● **SET EXERCISE**: Exclude the pictures, then copy all remaining records exactly.

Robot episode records
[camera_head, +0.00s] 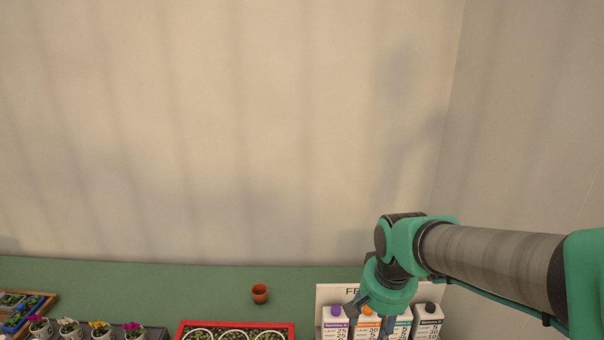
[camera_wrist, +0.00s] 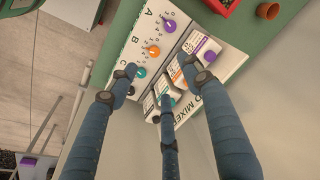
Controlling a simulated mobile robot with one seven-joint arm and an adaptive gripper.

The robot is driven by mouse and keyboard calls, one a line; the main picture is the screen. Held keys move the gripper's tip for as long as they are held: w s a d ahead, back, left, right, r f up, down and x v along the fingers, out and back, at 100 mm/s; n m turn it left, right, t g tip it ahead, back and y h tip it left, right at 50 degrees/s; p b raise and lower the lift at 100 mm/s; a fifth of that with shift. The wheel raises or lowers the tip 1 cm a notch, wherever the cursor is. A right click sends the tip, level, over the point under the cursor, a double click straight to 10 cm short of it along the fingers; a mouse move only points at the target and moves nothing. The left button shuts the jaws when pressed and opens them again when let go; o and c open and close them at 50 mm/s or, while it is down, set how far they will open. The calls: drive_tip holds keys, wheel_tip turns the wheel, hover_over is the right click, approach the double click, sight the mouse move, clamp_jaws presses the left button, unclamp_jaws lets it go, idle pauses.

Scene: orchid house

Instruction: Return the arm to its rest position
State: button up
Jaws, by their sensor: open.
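My arm reaches in from the right in the head view and bends down at the wrist, with my gripper (camera_head: 386,306) low over the fertilizer cartons. In the wrist view the blue fingers of my gripper (camera_wrist: 160,84) are spread apart and nothing shows held between them. The cartons (camera_wrist: 190,62) lie below and between the fingers, which partly cover them. In the head view the carton with the purple cap (camera_head: 336,325), the one with the orange cap (camera_head: 367,326) and the one with the black cap (camera_head: 428,322) stand in a row. Contact between fingers and cartons cannot be told.
A white panel (camera_wrist: 134,45) with coloured dials lies beside the cartons. A red tray (camera_head: 290,326) of round pots, a small terracotta pot (camera_head: 260,293) and flowering plants (camera_head: 100,329) stand on the green bench (camera_head: 180,285). A bare wall (camera_head: 230,130) rises behind.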

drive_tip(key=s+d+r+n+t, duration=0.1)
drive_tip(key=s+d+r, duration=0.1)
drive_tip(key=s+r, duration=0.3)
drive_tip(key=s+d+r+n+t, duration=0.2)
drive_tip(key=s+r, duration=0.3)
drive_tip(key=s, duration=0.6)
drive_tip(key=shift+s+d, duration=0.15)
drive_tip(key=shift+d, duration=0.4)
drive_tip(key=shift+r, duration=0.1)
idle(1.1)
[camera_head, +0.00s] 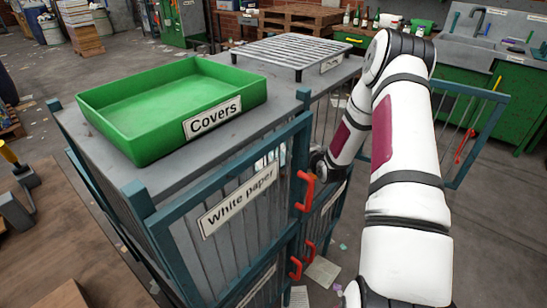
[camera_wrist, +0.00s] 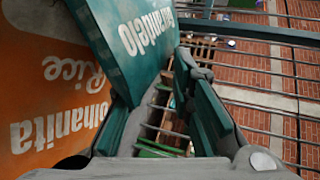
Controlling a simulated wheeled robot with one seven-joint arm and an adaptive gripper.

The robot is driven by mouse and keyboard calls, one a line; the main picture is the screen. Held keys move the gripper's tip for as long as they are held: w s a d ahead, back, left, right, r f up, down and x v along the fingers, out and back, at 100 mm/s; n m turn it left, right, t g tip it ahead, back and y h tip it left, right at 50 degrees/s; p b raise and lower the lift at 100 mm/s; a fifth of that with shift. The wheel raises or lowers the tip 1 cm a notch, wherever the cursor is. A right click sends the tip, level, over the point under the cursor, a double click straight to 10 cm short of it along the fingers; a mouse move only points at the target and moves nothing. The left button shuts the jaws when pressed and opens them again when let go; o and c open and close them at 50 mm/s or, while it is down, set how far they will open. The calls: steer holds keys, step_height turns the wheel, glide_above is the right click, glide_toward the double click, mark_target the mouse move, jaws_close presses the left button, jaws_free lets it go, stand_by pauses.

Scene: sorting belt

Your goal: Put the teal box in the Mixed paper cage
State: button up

● **SOLUTION TO THIS TASK**:
[camera_head, +0.00s] 
[camera_wrist, +0.00s] 
Controlling a simulated mobile robot with one seven-joint arm and an adaptive gripper.

The robot is driven by mouse and keyboard calls, one a line; the main picture is the screen. Held keys move the gripper's tip for as long as they are held: w s a d ahead, back, left, right, r f up, down and x v along the fingers, out and back, at 100 mm/s; n m turn it left, right, t g tip it ahead, back and y h tip it left, right at 50 degrees/s; p b raise and lower the lift at 100 mm/s; a fifth of that with shift. The wheel raises or lowers the tip 1 cm a notch, wherever the cursor is. A right click sends the tip, level, over the point under the cursor, a double click straight to 10 cm short of it along the fingers; a mouse move only points at the target and moves nothing. The left button shuts the jaws when pressed and opens them again when let go; o and c open and close them at 50 mm/s or, while it is down, set how far they will open. The calls: drive_tip holds keys, wheel_tip turns the wheel, hover_over is the right click, approach the double click, sight the mouse move, clamp_jaws presses the left button, unclamp_jaws lets it go, idle pauses.

Scene: orchid house

Instruction: Return the arm to its rest position
State: button up
Jaws, by their sensor: open.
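My arm reaches in from the right in the head view and bends down at the wrist, with my gripper (camera_head: 386,306) low over the fertilizer cartons. In the wrist view the blue fingers of my gripper (camera_wrist: 160,84) are spread apart and nothing shows held between them. The cartons (camera_wrist: 190,62) lie below and between the fingers, which partly cover them. In the head view the carton with the purple cap (camera_head: 336,325), the one with the orange cap (camera_head: 367,326) and the one with the black cap (camera_head: 428,322) stand in a row. Contact between fingers and cartons cannot be told.
A white panel (camera_wrist: 134,45) with coloured dials lies beside the cartons. A red tray (camera_head: 290,326) of round pots, a small terracotta pot (camera_head: 260,293) and flowering plants (camera_head: 100,329) stand on the green bench (camera_head: 180,285). A bare wall (camera_head: 230,130) rises behind.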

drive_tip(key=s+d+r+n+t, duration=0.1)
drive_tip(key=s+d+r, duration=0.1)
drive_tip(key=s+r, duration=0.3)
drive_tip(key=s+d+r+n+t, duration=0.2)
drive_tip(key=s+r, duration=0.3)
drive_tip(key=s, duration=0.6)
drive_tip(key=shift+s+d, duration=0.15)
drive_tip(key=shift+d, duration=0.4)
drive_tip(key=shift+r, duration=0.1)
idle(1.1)
[camera_head, +0.00s] 
[camera_wrist, +0.00s] 
Controlling a simulated wheeled robot with one seven-joint arm and an adaptive gripper.

The robot is driven by mouse and keyboard calls, one a line; the main picture is the screen. Held keys move the gripper's tip for as long as they are held: w s a d ahead, back, left, right, r f up, down and x v along the fingers, out and back, at 100 mm/s; n m turn it left, right, t g tip it ahead, back and y h tip it left, right at 50 degrees/s; p b raise and lower the lift at 100 mm/s; a fifth of that with shift. The wheel raises or lowers the tip 1 cm a notch, wherever the cursor is. A right click sends the tip, level, over the point under the cursor, a double click straight to 10 cm short of it along the fingers; a mouse move only points at the target and moves nothing. The left button shuts the jaws when pressed and opens them again when let go; o and c open and close them at 50 mm/s or, while it is down, set how far they will open. The calls: steer holds keys, step_height turns the wheel, glide_above is the right click, glide_toward the double click, mark_target the mouse move, jaws_close presses the left button, jaws_free lets it go, stand_by pauses.

Scene: sorting belt

Your goal: Put the teal box in the Mixed paper cage
State: button up

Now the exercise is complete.